Source data:
━━━━━━━━

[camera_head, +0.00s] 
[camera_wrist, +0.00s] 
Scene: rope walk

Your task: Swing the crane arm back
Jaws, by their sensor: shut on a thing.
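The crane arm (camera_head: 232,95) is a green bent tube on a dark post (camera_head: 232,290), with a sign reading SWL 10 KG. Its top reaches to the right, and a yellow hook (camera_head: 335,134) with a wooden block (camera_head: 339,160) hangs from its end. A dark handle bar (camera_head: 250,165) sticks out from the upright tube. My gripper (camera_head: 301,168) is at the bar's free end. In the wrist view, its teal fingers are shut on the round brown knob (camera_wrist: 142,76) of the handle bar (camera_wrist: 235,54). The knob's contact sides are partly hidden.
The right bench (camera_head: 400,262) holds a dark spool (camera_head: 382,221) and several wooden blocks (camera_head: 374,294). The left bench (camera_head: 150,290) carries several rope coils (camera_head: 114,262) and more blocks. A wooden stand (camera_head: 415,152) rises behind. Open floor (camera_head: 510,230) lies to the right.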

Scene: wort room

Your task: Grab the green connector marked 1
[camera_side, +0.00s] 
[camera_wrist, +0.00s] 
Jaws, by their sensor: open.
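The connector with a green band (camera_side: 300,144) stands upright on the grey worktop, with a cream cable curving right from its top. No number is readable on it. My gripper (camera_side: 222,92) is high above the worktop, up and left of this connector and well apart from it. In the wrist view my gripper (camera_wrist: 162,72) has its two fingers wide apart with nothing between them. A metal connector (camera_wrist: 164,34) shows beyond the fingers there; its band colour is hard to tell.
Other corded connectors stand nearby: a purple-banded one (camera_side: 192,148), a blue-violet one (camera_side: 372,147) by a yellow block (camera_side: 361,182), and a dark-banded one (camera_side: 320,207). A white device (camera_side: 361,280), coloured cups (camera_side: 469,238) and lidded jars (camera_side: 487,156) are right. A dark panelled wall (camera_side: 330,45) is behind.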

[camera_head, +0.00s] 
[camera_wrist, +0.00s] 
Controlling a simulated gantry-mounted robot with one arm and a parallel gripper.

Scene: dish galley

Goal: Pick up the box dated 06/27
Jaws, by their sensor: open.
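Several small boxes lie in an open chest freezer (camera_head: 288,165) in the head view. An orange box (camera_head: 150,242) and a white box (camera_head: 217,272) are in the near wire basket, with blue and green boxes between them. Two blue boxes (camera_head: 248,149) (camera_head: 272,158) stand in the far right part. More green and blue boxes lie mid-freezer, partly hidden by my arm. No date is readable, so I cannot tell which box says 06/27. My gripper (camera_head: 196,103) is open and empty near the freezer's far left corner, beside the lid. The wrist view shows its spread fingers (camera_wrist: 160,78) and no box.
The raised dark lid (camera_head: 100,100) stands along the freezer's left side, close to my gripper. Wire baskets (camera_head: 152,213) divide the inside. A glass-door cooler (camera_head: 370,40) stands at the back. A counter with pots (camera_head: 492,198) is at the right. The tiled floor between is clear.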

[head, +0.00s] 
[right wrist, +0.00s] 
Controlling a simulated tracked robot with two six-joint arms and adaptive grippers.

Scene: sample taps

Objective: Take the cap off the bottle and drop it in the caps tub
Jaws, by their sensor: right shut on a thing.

━━━━━━━━

Short exercise ▸ Copy out every line of the material above that mentions the word "robot".

Output of the exercise ▸
Controlling a simulated gantry-mounted robot with one arm and a parallel gripper.
Controlling a simulated tracked robot with two six-joint arms and adaptive grippers.

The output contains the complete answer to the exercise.